Which brings us to yet another reason to love New London: Hygienic Art Inc.

During the Revolutionary War, the British set fire to New London (for which we can thank traitor Benedict Arnold). The building that would later house Hygienic was built in 1844 atop one of the old colonial foundations as part storehouse for ships' provisions and part crews' quarters. It later became a hotel, and, in 1919, a restaurant. The 24-hour eatery was named the Hygienic in the '30s and attracted all kinds of diners, including Al Capone and President Franklin D. Roosevelt -- though not at the same time.
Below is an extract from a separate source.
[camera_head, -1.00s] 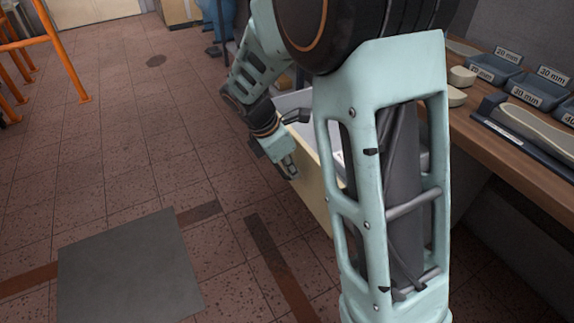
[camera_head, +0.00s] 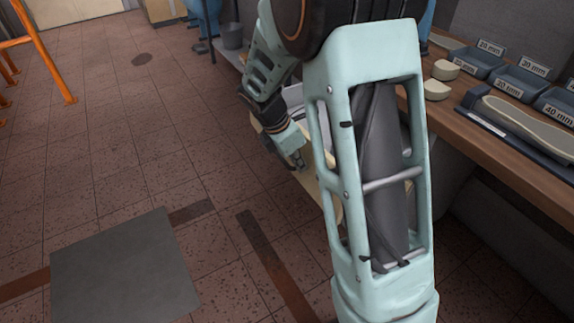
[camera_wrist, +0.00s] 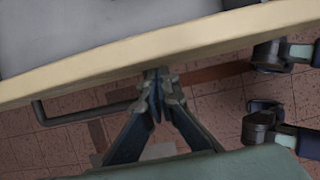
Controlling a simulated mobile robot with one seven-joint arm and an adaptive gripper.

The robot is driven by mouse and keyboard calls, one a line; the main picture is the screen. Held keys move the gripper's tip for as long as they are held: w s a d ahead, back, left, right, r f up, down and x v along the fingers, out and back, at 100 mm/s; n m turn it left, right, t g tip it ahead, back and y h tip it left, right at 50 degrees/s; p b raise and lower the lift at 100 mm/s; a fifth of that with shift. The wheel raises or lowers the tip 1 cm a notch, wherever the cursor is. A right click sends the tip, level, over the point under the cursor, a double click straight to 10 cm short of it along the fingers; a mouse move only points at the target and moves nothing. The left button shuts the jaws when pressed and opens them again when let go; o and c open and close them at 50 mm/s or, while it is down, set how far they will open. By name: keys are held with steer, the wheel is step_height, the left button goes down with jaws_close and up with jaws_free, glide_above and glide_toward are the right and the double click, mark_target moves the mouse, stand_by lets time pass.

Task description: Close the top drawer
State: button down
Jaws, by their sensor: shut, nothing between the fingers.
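The drawer's pale wooden front (camera_wrist: 120,62) crosses the wrist view at a slant, with its grey inside (camera_wrist: 90,22) showing behind it. The drawer is open. In the head view its front (camera_head: 327,196) shows beside my arm, which hides much of it. A dark bar handle (camera_wrist: 85,116) sticks out from the front at the left. My gripper (camera_wrist: 158,76) is shut and empty. Its fingertips are at the drawer front, right of the handle, and seem to touch it. The gripper (camera_head: 299,166) also shows in the head view at the outer side of the drawer.
An orange rail (camera_head: 45,50) stands at the far left. The tiled floor left of the drawer is clear, with a grey plate (camera_head: 125,270).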

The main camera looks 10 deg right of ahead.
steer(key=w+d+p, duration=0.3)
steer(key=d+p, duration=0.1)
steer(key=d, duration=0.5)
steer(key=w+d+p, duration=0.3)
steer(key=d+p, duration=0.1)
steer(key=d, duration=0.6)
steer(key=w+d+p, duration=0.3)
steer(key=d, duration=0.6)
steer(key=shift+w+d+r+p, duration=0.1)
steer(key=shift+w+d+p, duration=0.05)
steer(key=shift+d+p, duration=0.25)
Later, as the town's fortunes began to fade, the restaurant's clientele grew notably long of tooth. In the late '70s, such artists as photographer A. Vincent Scarano began showing their work in gatherings modeled after Paris art shows, where artists, eschewing the upper class, set up in the seamier neighborhoods.

The restaurant closed in '85, and developers bought the building to tear it down and make room for a parking lot. But the artists who'd been showing their work there for nearly two decades stepped in and, with the help of other concerned citizens, saved the building.

The building is now Hygienic Art Inc., marked by a fanciful neon sign that would say, if all the letters worked, "HYGIENIC RESTAURANT" but instead says "HYGIENIC ART." It includes indoor galleries, a whimsical garden out back, a sculpture garden and outdoor theater next door and a huge outdoor mural of Greek statues. Along with Hygienic, the neighborhood has undergone an economic rejuvenation with new restaurants, specialty shops and a sprawling antique store.

"Economic development wasn't our goal," says Scarano, Hygienic Art's president. "Our goal was to provide great gallery space and venues for all artists." He says 450 artists hang work in their space.

At Hygienic -- as in the rest of New London -- you just need to wait a moment for the next event.